Dona Isabel Taborga Loras a été la femme la plus courageuse et la plus expérimentée que j’ai jamais rencontrée.

Elle est née en 1914 de parents « joaquinianos », de San Joaquim en Bolivie, à l’époque de l’esclavage où la punition consistait à être battue jusqu’au sang, les bras tendus vers le haut.

Un jour, elle a fui dans un canot avec ses deux filles, Santa et Maria Esther. Elles affrontèrent un violent orage et un anaconda géant dont le souvenir la faisait encore frémir en l’évoquant.

En arrivant au Brésil, dans le Rondonia, elle se fit d’abord engager comme cuisinière sur l’embarcation d’un marchand libanais, puis dans les plantations de caoutchouc de Costa Marques, de Surpresa et de Guajarà-Mirim où elle travailla comme un homme, élevant seule ses sept enfants.

Elle fut sans doute malheureuse en amour avec des maris alcooliques et violents dont elle se sépara ou qui la quittèrent. Mais elle ne baissa jamais les bras.

Lorsqu’elle se cassa le fémur, elle réussit à marcher de nouveau par sa volonté et avec l’aide d’une voisine.

Au cours des dix dernières années, elle perdit quatre enfants et plusieurs petits-enfants. 

 

Les trois filles de Dona Isabel ; une seule a survécu

 

Dona Isabel ne s’est jamais plainte, gardant toujours un sourire empli de paix, toujours battante.

Handicapée par une hémiplégie qui la rendit dépendante, elle ne perdit pas sa volonté de vivre.

Un jour elle me fit une demande qui me sidéra :

« Docteur Gil, j’aimerais apprendre à lire. Voyez-vous, j’ai passé ma vie à m’occuper de ma famille, maintenant j’aimerais prendre du temps pour moi ! »

Je l’avais prise au sérieux et à chaque visite nous dessinions une lettre de son prénom.

 

A 75 ans encore, elle se levait avant l’aurore, confectionnant du pain et des beignets salés pour les vendre dans la rue.

Et au lever du jour, elle partait à pied avec un panier sur la tête et ne retournait chez elle que quand il était vide.

Et puis à 107 ans, elle contracta cette mauvaise grippe (H3N2) qui a balayé Guajarà-Mirim en moins d’un mois.

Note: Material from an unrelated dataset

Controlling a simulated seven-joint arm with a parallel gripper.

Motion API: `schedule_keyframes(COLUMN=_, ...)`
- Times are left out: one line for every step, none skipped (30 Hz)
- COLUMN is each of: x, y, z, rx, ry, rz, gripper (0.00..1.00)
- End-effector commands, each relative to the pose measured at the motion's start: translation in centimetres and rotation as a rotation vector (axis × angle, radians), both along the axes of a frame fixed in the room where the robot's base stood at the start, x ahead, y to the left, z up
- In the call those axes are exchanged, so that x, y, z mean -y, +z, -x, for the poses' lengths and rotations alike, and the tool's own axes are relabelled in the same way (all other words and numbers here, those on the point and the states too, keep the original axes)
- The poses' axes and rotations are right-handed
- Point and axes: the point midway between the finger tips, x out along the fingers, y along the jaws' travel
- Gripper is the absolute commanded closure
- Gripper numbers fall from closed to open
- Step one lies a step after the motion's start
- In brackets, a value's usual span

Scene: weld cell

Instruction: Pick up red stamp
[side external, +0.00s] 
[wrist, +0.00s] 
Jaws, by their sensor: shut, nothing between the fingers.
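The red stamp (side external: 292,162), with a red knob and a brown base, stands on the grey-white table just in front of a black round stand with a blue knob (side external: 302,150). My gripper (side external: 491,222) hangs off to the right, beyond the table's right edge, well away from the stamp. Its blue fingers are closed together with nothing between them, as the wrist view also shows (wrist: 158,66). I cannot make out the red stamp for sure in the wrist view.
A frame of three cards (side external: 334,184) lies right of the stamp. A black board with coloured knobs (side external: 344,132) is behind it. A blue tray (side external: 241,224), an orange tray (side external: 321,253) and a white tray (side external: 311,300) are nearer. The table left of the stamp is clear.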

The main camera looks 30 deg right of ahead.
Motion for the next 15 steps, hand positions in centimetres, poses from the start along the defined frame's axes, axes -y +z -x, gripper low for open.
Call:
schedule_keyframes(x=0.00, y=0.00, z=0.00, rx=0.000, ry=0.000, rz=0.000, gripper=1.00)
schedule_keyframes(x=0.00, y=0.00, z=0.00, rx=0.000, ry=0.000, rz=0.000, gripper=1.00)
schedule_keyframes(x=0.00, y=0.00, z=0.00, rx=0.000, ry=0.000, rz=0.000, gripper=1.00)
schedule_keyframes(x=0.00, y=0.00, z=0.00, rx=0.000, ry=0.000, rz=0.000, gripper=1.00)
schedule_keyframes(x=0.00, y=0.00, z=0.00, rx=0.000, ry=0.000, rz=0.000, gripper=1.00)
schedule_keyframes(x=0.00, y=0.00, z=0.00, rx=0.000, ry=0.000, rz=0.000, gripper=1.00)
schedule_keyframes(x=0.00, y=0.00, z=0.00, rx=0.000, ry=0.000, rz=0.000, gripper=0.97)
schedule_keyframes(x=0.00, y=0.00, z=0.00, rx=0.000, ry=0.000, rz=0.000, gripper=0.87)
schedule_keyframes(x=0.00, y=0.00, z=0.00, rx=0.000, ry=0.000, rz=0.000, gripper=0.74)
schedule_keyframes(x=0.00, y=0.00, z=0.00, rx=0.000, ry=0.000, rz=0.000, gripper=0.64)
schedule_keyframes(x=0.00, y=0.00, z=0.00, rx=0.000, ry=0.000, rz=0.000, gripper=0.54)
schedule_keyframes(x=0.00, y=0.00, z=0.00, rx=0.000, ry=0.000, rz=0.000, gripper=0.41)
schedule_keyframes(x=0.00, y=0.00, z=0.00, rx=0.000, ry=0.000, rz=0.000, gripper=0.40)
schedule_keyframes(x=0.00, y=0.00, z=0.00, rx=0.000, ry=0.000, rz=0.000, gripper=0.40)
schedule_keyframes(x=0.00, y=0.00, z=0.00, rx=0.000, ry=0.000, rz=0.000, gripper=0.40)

Elle ne s’alimenta plus et ne buvait pas plus qu’un moineau.

Très vite elle devint fébrile, sa respiration était difficile et elle n’avait plus la force de tousser. Ses membres et sa poitrine étaient douloureux. Elle se déshydrata et refusa inhalation et perfusion. Elle ne buvait plus l’antibiotique qui de toute façon à lui seul ne l’aurait pas sauvée.

Elle voulait partir.

 

J’avais rendu visite à Dona Isabel deux jours avant son décès et nous devinions l’un et l’autre que nous ne nous reverrions plus.

Je réussis non sans mal à lui faire avaler une dose d’antalgiques qui fit tomber la fièvre et la soulagea un peu.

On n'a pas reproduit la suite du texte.